Similarly, if {\mu} represents integration with respect to a function of finite variation V, then {\mu(\xi)} will be bounded by V whenever {\vert\xi\vert\le 1}. Defining constants {\epsilon_k= 1} whenever {\mu(\xi^k)\ge 0} and {\epsilon_k=-1} otherwise then, under the second condition of the theorem, the partial sums {\sum_{k=1}^n\epsilon_k\xi^k} are all bounded by 1. This gives the inequality

\displaystyle  \sum_{k=1}^n\vert\mu(\xi^k)\vert=\sum_{k=1}^n\epsilon_k\mu(\xi^k)=\mu\left(\sum_{k=1}^n\epsilon_k\xi^k\right)\le V. (4)

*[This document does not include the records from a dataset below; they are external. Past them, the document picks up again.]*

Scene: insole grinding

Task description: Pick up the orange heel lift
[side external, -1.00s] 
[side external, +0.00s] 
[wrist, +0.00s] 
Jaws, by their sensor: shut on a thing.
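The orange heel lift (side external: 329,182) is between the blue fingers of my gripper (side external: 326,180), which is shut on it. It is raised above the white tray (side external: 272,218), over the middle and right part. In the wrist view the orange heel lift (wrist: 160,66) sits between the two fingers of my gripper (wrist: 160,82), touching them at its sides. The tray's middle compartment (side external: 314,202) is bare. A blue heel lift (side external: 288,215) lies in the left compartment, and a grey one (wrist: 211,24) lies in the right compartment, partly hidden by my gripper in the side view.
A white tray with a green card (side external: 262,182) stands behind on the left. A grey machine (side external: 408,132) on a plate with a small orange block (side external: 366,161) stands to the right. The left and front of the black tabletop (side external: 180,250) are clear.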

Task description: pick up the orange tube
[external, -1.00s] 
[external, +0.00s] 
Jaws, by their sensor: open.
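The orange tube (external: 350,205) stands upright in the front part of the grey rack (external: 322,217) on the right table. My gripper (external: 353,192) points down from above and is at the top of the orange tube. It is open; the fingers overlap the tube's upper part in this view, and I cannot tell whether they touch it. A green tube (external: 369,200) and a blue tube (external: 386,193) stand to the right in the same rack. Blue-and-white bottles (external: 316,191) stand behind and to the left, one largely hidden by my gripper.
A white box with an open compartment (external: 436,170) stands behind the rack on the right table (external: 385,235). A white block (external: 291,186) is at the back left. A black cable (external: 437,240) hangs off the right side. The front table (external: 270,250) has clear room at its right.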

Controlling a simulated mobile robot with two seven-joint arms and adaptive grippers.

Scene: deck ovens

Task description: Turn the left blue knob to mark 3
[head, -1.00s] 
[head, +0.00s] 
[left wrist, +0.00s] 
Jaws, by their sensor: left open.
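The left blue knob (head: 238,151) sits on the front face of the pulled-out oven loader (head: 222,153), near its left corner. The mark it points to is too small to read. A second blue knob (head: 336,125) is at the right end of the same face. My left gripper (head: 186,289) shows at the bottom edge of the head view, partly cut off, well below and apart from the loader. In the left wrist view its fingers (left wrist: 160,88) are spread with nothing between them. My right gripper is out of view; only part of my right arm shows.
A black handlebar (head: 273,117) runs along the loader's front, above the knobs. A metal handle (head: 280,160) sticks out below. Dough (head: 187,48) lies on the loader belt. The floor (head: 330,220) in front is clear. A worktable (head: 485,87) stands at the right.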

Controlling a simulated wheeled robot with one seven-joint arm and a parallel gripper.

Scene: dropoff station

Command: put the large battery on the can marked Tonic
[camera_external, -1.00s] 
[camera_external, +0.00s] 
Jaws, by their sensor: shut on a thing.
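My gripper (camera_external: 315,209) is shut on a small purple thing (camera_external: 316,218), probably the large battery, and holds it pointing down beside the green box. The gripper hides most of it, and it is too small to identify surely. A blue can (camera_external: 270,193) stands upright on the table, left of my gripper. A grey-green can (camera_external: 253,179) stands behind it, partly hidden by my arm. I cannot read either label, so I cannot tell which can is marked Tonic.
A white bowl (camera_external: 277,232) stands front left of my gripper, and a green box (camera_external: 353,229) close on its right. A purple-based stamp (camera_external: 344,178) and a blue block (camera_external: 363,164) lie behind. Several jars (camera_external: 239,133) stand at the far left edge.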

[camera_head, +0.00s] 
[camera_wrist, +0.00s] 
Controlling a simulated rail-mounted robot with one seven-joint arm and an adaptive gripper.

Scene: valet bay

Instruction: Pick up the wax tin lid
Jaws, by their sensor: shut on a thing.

So, once again, {\sum_{k=1}^\infty\vert\mu(\xi^k)\vert} is finite.

This argument does not apply to stochastic integration, which takes values in the space {L^0} of random variables. This is because {\epsilon_k} as defined above would not be real numbers but, instead, are themselves random variables. So, {\epsilon_k\xi^k} need not be predictable processes and equation (4) just does not make sense. In fact, in the stochastic case it is not even true that {\sum_n\vert\mu(\xi^n)\vert} is finite. For example, suppose that {\mu(\xi)=\int_0^1\xi\,dB} is integration with respect to standard Brownian motion on the unit interval. If {\xi^n_t=1_{\{1/(n+1)<t\le 1/n\}}} then, {\mu(\xi^n)=B_{1/n}-B_{1/(n+1)}} are independent centered Gaussians with variance 1/n-1/(n+1). Their absolute values have mean going to zero at rate 1/n and, with probability 1, {\sum_n\vert\mu(\xi^n)\vert=\infty}.

However, it turns out that a modified argument along similar lines does indeed work for stochastic integration and, more generally, for all vector-valued measures taking values in a space {L^0} of random variables under convergence in probability. Instead of carefully choosing {\epsilon_k} to make {\epsilon_k\mu(\xi^k)} positive, as in equation (4), the total opposite is done. That is, {\epsilon_k} are chosen completely at random in the set {\{1,-1\}}. This will be enough to show that {\sum_n\mu(\xi^n)^2} is finite. The idea is to apply a variant of the Khintchine inequalities, as stated below in Lemma 3.

Suppose that {\epsilon_1,\ldots,\epsilon_n} is a sequence of independent random variables, each taking the values 1,-1 both with probability 1/2. If {\alpha_1,\ldots,\alpha_n} is a sequence of real numbers, define a random variable Z and {\sigma\ge 0} by,

\displaystyle  Z = \sum_{k=1}^n\epsilon_k\alpha_k,\ \sigma^2 = \sum_{k=1}^n\alpha_k^2, (5)

so that Z has mean zero and variance {\sigma^2}.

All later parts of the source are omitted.